I recently did a European cycle trip and as described here I made some gpx files of geocaches along my intended route.
The trouble is most of the cache descriptions were in German and my German is practically non-existent. I wanted to do all my caching offline so I wrote a small python script to use Google Translate to translate all the descriptions and logs in the GPX file.
The code uses the minidom
module in the python standard library to parse the xml
in the GPX file.
It uses the goslate library to query Google translate.
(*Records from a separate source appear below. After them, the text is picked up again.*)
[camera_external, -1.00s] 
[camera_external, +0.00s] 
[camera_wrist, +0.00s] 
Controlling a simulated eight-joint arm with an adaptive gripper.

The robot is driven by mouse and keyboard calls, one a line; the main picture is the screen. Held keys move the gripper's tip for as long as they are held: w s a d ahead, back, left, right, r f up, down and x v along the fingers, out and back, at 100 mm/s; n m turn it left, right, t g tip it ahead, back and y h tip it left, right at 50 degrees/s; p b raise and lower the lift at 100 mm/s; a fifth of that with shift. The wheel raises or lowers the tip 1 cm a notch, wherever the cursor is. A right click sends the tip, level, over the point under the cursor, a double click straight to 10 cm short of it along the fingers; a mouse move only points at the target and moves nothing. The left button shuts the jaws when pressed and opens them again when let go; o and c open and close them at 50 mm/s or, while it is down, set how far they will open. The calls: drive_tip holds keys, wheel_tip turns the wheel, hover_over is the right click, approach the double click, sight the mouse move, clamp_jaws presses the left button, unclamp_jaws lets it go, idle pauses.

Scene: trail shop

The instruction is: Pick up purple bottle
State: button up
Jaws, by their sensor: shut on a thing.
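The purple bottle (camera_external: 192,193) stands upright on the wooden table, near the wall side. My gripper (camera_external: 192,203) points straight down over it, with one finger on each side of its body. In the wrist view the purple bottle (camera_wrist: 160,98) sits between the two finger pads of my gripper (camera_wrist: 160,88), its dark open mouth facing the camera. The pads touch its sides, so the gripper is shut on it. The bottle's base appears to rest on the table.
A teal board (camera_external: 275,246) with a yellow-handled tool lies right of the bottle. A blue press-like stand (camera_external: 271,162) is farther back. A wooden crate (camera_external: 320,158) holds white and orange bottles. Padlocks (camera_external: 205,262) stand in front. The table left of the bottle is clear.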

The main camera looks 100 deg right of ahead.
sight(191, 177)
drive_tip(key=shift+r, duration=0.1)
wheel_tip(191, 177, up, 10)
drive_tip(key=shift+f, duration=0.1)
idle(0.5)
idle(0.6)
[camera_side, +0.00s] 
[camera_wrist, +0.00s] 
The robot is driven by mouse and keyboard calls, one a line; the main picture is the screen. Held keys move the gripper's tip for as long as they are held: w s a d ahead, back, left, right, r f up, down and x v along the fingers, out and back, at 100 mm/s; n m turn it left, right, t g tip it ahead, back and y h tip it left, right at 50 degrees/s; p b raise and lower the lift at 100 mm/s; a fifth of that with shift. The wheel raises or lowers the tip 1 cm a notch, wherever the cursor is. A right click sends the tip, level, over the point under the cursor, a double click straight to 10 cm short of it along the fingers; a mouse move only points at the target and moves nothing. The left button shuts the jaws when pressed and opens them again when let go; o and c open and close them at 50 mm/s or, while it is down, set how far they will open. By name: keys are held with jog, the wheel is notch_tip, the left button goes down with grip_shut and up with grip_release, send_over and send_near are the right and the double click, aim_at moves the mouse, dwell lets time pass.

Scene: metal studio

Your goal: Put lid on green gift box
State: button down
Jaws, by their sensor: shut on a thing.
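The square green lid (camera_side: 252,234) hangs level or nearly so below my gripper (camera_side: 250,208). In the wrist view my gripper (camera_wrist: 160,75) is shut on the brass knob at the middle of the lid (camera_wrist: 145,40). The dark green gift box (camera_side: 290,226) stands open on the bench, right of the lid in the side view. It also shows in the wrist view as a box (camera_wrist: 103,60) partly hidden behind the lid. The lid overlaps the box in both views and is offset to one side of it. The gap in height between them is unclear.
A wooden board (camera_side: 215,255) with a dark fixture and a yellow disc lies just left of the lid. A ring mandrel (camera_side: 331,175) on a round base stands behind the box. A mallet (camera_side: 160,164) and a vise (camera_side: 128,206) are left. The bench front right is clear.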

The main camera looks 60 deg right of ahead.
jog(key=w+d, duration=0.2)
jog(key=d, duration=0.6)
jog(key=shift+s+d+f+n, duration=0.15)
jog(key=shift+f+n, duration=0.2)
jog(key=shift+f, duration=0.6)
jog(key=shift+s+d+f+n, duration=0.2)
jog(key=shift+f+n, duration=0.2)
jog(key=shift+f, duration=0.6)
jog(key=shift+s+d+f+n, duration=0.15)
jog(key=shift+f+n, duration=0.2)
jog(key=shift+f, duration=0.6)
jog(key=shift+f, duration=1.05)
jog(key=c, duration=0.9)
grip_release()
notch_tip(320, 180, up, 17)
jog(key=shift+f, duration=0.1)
The codecs
module also in the python standard library is used to correctly write out the unicode characters.
The script attempts to translate the description and logs for each geocache into English and append them after the original text.
WARNING: This code only translates some descriptions and logs, if there is a lot of formatting in the description it fails to translate and just returns a second copy of the original text. I haven't spent much time trying to resolve this bug. Feel welcome to improve the script for your on use. Also use at your own discretion after reading Google Translate's terms and conditions.
from xml.dom import minidom
import codecs
import goslate
import time
gs = goslate.Goslate()
fn = 'route-caches.gpx'
xmldoc = minidom.parse(fn)
descs = xmldoc.getElementsByTagName('groundspeak:long_description')
n = len(descs)
for i, node in enumerate(descs):
try:
desc = node.firstChild.nodeValue
time.sleep(0.2)
endesc = gs.translate(desc, 'en')
node.firstChild.nodeValue = (desc + ' <hr> ' + endesc)
except:
pass
print '%d of %d' %(i, n)
texts = xmldoc.getElementsByTagName('groundspeak:text')
n = len(texts)
for i, node in enumerate(texts):
try:
text = node.firstChild.nodeValue
time.sleep(0.2)
entext = gs.translate(text, 'en')
node.firstChild.nodeValue = (text + ' <hr> ' + entext)
except:
pass
print '%d of %d' %(i, n)
with codecs.open('route-caches-en.gpx', "w", "utf-8") as out:
xmldoc.writexml(out)